RAW DATA:
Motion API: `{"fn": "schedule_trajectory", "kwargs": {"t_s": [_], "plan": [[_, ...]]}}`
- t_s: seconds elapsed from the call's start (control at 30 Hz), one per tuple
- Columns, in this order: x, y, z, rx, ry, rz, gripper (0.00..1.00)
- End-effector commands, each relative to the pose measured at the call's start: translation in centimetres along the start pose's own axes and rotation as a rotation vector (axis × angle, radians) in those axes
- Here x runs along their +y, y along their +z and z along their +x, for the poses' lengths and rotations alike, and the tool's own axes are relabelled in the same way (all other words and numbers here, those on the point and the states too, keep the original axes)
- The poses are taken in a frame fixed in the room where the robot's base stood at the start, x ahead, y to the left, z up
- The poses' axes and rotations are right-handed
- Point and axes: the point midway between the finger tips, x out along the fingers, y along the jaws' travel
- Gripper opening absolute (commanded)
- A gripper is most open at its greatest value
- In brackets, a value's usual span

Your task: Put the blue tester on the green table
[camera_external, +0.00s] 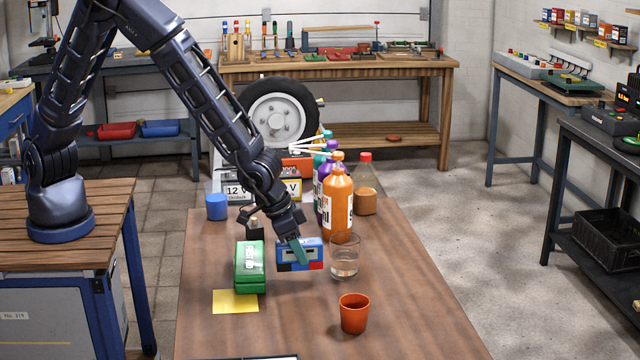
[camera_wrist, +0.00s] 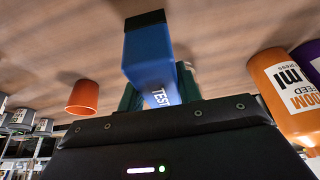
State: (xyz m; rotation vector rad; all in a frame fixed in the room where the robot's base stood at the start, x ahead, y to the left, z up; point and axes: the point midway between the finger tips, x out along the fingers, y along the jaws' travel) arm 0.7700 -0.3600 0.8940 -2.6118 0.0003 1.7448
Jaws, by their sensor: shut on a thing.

WHAT IS BEING ASKED:
Please reproduce exactly the lines above, beginning with the first and ending with the line that contains "- Here x runs", and include nothing outside that range.

FINAL RESULT:
Motion API: `{"fn": "schedule_trajectory", "kwargs": {"t_s": [_], "plan": [[_, ...]]}}`
- t_s: seconds elapsed from the call's start (control at 30 Hz), one per tuple
- Columns, in this order: x, y, z, rx, ry, rz, gripper (0.00..1.00)
- End-effector commands, each relative to the pose measured at the call's start: translation in centimetres along the start pose's own axes and rotation as a rotation vector (axis × angle, radians) in those axes
- Here x runs along their +y, y along their +z and z along their +x, for the poses' lengths and rotations alike, and the tool's own axes are relabelled in the same way (all other words and numbers here, those on the point and the states too, keep the original axes)

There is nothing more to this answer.